Policymakers are using the Tax Foundation’s flawed readings of academic literature to suggest that there is an economic consensus that their tax plans are the right path forward for North Carolina. The Center on Budget and Policy Priorities released a report yesterday that dug into the research and finds that no such consensus exists.
- Numerous academic studies find no correlation between state tax levels and various measures of state economic performance (for example, income growth, firm formation, job creation and net household migration).
- Other studies find that higher taxes are actually associated with better economic performance when they finance higher-quality education and better infrastructure needed and desired by businesses and households.
- Some studies find that taxes have no effect in one time period and a negative effect in another, a positive effect on one measure of state economic performance and a negative effect on a different measure and/or different effects depending upon how tax levels are measured and the time frames under examination. But there is no consistency in the findings as to which time periods or measurements matter.

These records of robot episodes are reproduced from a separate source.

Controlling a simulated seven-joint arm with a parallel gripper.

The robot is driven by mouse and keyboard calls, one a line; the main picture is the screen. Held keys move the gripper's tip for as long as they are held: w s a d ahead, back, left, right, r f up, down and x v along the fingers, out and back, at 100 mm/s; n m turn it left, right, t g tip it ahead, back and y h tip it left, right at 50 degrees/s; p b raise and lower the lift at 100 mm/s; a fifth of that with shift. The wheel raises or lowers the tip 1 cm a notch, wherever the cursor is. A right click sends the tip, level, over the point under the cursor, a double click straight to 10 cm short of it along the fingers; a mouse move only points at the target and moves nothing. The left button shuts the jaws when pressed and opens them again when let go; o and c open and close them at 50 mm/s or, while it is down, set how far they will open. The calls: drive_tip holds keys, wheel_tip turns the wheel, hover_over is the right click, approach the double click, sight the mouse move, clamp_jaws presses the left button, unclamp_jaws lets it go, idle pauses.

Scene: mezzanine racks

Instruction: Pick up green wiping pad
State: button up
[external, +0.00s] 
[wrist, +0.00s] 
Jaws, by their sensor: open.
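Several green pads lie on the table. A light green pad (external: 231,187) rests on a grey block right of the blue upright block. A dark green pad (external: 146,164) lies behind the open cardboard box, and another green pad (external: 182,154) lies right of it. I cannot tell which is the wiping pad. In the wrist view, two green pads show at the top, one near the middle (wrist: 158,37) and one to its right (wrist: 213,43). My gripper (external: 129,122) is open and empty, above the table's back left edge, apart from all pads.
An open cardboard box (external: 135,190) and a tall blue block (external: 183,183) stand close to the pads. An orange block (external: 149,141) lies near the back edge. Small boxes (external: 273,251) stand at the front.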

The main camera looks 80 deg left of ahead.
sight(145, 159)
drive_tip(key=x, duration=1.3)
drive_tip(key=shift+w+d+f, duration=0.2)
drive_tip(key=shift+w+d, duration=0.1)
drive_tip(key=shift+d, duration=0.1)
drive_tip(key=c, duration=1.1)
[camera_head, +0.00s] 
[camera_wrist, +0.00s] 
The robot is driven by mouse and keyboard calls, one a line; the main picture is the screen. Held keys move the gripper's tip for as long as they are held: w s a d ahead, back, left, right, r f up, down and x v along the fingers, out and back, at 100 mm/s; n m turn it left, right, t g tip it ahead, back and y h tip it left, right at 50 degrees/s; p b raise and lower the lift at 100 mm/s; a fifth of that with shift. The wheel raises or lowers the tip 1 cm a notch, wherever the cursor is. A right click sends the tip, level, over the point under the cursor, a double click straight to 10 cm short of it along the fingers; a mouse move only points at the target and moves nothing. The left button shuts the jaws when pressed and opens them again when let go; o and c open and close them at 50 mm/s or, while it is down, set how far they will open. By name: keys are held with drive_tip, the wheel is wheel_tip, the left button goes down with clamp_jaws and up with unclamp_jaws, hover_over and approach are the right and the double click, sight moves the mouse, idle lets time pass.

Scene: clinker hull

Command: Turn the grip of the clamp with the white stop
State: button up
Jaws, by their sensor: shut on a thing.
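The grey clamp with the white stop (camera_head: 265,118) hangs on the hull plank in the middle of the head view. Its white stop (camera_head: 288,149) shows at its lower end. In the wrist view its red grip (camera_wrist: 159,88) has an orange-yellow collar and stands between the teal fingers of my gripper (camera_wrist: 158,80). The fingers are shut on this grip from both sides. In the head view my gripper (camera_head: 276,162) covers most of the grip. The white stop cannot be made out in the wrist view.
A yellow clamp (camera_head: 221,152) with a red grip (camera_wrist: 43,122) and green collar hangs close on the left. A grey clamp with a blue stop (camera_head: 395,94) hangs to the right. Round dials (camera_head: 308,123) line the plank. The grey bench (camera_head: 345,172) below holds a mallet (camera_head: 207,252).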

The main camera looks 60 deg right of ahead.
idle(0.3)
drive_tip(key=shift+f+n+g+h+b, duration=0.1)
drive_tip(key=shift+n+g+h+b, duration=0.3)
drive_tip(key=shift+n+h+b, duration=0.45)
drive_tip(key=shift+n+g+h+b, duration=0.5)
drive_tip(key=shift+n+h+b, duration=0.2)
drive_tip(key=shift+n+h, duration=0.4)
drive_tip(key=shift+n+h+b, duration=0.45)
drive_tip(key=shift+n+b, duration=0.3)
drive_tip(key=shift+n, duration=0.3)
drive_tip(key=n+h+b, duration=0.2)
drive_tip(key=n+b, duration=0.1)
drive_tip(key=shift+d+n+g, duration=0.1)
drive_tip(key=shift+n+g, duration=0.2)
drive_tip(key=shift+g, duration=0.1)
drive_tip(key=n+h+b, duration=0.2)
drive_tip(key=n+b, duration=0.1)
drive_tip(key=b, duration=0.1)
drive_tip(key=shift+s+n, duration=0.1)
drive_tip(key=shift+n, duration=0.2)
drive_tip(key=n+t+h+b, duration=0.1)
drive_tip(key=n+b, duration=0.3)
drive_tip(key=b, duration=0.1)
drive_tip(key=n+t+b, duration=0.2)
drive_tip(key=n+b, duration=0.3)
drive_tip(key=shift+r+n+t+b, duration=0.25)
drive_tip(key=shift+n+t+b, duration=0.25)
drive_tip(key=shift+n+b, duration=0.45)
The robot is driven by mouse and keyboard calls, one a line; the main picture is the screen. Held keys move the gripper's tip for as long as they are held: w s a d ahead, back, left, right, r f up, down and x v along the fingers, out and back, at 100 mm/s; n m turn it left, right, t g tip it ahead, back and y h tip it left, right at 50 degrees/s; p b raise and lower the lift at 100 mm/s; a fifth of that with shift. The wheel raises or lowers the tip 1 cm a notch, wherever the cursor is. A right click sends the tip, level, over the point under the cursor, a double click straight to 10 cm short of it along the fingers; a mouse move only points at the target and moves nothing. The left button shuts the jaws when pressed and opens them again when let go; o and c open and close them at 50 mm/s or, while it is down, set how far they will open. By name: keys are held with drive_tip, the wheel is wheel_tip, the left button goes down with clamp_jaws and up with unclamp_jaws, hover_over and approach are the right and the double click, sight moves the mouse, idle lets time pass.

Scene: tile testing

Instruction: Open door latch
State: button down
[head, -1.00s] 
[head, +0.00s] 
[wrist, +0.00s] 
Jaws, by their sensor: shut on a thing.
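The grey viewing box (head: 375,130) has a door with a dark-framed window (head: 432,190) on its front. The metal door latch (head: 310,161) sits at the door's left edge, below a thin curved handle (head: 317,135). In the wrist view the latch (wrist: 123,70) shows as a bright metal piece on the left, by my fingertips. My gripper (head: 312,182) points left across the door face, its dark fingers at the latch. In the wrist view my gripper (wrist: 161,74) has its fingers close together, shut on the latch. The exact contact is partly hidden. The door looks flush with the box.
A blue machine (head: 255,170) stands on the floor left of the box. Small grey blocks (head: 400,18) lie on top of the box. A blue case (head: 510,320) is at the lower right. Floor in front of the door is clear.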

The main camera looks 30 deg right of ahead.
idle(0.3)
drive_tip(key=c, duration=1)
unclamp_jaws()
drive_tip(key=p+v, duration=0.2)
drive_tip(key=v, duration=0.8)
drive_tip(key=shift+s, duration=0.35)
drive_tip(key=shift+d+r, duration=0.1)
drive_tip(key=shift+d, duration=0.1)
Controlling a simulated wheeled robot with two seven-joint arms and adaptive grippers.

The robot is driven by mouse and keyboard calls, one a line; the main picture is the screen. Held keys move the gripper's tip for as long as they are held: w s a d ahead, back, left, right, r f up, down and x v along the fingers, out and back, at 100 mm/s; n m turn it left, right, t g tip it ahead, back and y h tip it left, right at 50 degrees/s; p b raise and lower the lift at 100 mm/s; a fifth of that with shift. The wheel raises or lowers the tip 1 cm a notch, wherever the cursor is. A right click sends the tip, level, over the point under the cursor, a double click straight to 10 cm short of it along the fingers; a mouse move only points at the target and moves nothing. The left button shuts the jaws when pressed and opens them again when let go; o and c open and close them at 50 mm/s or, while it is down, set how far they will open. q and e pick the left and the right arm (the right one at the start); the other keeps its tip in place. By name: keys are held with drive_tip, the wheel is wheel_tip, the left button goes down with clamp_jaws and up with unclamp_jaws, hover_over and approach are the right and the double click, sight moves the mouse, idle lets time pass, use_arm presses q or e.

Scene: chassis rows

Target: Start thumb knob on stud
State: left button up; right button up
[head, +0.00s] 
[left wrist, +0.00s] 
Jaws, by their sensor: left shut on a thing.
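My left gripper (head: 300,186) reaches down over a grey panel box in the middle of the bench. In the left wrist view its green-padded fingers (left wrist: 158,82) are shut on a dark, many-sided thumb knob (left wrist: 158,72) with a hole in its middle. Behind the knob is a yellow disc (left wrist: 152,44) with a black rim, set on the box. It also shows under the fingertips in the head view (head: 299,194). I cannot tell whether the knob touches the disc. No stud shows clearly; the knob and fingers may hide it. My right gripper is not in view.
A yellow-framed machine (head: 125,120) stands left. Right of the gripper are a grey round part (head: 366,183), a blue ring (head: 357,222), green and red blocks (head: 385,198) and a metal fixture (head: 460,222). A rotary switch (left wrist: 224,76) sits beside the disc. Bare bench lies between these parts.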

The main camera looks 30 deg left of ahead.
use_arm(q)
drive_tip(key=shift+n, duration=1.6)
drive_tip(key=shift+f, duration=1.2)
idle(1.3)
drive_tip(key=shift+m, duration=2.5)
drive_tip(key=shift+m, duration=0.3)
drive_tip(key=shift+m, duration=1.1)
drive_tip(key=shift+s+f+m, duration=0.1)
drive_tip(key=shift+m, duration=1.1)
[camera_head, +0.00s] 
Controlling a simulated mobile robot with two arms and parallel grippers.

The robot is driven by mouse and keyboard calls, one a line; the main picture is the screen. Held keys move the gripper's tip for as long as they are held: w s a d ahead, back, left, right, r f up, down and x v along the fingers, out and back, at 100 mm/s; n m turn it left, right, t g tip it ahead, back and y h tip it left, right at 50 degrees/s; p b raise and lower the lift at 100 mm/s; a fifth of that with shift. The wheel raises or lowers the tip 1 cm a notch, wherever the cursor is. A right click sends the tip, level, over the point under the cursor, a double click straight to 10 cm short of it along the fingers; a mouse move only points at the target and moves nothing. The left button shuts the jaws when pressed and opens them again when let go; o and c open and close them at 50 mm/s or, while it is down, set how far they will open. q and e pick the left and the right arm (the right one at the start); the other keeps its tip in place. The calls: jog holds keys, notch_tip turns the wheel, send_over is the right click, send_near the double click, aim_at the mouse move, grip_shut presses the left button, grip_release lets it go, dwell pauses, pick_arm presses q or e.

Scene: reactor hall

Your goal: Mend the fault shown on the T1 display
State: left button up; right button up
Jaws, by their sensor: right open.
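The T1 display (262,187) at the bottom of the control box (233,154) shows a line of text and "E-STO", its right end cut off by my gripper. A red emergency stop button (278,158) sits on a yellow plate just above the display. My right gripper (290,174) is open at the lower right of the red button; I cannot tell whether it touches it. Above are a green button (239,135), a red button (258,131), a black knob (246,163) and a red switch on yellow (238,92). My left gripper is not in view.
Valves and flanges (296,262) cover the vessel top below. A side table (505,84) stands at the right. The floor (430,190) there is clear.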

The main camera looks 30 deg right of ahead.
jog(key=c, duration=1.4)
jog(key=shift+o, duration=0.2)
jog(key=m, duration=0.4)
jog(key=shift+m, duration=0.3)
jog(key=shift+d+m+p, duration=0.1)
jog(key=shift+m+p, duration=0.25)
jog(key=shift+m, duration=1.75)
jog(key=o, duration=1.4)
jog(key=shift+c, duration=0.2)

- Nor are there consistent findings as to which taxes matter most for economic growth. Some studies find that state corporate income taxes don’t affect economic growth but state personal income taxes do, and others conclude precisely the opposite.
- Finally, some studies conclude that while taxes’ effect on economic performance is statistically significant, the effect should be viewed as of such little economic significance that it should not be allowed to drive decisions as to whether taxes should be increased or cut.
To put it simply, there is no economic consensus that cutting taxes is a good strategy to grow the economy.